Politics and slowly emerging from the dead

I took a brief break from trading after my call on the beginning of the double dip proved to be wrong. That is not to say that I do not believe that the double dip will happen - I am still convinced that this will happen, especially in the UK. I refer readers to read my article in GX Magazine for more details.

I closed my short ESM0 positions at a decent profit of £570, but if I had closed at the bottom I could have realised £870. Luckily I employed a trailing stop. The reason I held the trade for so long following the bounce was that I had intended to keep the position open for the long run if the ‘W’ shape were to be fulfilled. This was not the case, and even though I could have made more money by closing the position when it was in profit, I stuck to my initial conviction. Put it this way, if I had closed near to the bottom, but the market fell even further confirming my initial view, I would be kicking myself even harder than I am now! But that’s the name of the game; you have to take risks to make the big bucks!

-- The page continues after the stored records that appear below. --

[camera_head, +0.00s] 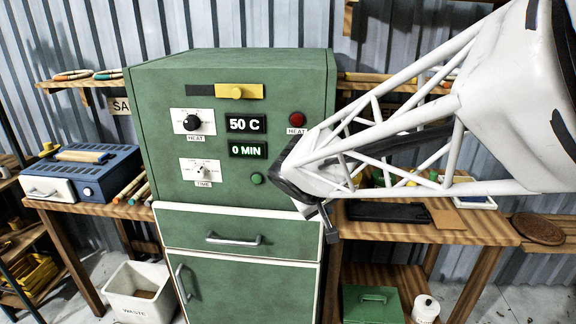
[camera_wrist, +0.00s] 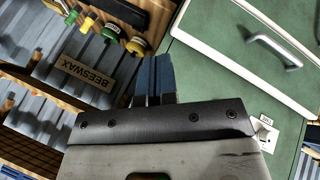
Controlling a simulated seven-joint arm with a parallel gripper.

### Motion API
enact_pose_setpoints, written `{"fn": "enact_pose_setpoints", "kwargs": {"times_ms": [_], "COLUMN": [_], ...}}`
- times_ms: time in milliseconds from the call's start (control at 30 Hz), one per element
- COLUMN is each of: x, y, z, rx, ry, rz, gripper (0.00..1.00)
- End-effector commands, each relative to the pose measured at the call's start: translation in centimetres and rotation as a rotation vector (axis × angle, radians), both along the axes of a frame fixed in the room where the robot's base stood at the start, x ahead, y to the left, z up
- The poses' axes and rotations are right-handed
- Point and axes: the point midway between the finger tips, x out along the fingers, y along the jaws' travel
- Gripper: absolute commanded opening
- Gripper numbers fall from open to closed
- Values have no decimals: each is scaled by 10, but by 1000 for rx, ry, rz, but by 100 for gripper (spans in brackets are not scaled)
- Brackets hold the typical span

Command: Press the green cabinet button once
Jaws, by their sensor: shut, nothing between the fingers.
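The green cabinet (camera_head: 240,80) stands in the middle of the head view. The small round green button (camera_head: 257,179) is on its front, below the green 0 MIN display (camera_head: 248,150). My gripper (camera_head: 331,228) is right of and below the button, by the cabinet's right edge, apart from the button in the picture; its depth from the front is unclear. In the wrist view, my gripper (camera_wrist: 153,68) shows dark fingers shut together with nothing between them. The button does not show in the wrist view.
Near the button are a red button (camera_head: 297,119), the HEAT knob (camera_head: 192,123), the TIME knob (camera_head: 202,169) and a yellow slider (camera_head: 238,91). A drawer handle (camera_head: 234,239) sticks out below. A workbench (camera_head: 450,228) is right; a blue box (camera_head: 90,168) stands left.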

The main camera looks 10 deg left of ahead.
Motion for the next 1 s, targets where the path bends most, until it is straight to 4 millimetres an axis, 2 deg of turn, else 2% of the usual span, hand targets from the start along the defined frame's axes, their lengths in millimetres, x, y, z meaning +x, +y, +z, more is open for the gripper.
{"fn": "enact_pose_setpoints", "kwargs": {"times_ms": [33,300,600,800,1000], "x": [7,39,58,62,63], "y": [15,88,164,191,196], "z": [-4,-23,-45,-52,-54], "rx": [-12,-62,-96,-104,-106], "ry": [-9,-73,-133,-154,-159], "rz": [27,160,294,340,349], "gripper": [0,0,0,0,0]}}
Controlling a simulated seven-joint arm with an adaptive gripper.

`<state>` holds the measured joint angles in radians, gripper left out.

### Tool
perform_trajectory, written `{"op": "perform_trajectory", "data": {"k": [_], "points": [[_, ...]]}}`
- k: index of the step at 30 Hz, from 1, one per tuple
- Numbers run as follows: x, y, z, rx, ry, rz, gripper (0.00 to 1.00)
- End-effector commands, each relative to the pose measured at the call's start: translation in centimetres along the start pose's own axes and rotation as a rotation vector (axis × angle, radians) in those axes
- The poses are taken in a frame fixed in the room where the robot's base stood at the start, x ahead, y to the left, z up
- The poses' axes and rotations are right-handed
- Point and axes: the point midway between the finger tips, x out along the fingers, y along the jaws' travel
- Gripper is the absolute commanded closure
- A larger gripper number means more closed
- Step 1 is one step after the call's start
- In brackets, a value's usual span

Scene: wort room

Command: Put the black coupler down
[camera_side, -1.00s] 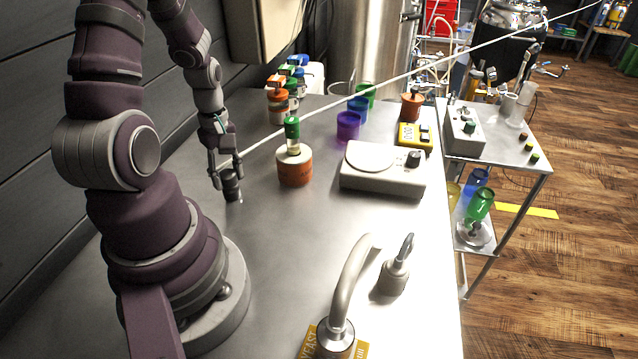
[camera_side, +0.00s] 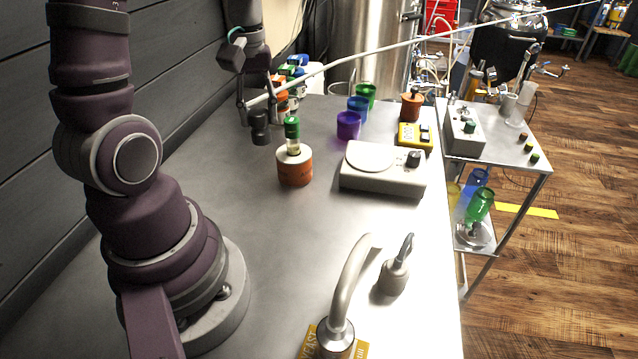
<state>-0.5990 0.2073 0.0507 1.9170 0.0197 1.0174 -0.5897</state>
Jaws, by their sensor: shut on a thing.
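My gripper (camera_side: 257,108) is at the back left of the steel table, its fingers pointing down. It is shut on the black coupler (camera_side: 259,128), a small dark cylinder that hangs upright at the fingertips. The coupler appears to be above the table, left of and behind the orange pot with a green-capped vial. The exact gap to the table cannot be told. A thin pale line (camera_side: 420,53) runs from the gripper and coupler up to the right, out of the picture.
The orange pot (camera_side: 294,170) with the green-capped vial (camera_side: 292,130) stands close by. Several colour-topped bottles (camera_side: 285,85) are behind the gripper. The front-left table (camera_side: 260,240) is clear.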

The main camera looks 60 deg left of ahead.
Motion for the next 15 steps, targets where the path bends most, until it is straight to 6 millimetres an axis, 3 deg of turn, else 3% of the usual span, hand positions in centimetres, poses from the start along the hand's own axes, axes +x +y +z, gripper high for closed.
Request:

I have been watching news of the election in the UK unfold and the sentiment seems to be that we may be heading for a hung parliament (where no one party has an overall majority). This would be terrible news for the pound. I have taken a couple of short sterling trades based on technicals. I will post the graphs another time.

I am in favour of a change in government and that means that I am supporting the Tories, but that is mainly because they are the best of a bad bunch! The fact that they plan to tackle the UK's deficit as soon as possible is a positive step and I think that a continuation of the Labour government would be bad news for the British economy and our credit rating.

I have also taken a couple of short term short positions on the S&P (ESMO - June contract) and the FTSE (Z HO) again based of the technicals - you can see the graphs below.

The portfolio is perfoming steadily with a 20.8% return over the initial investment.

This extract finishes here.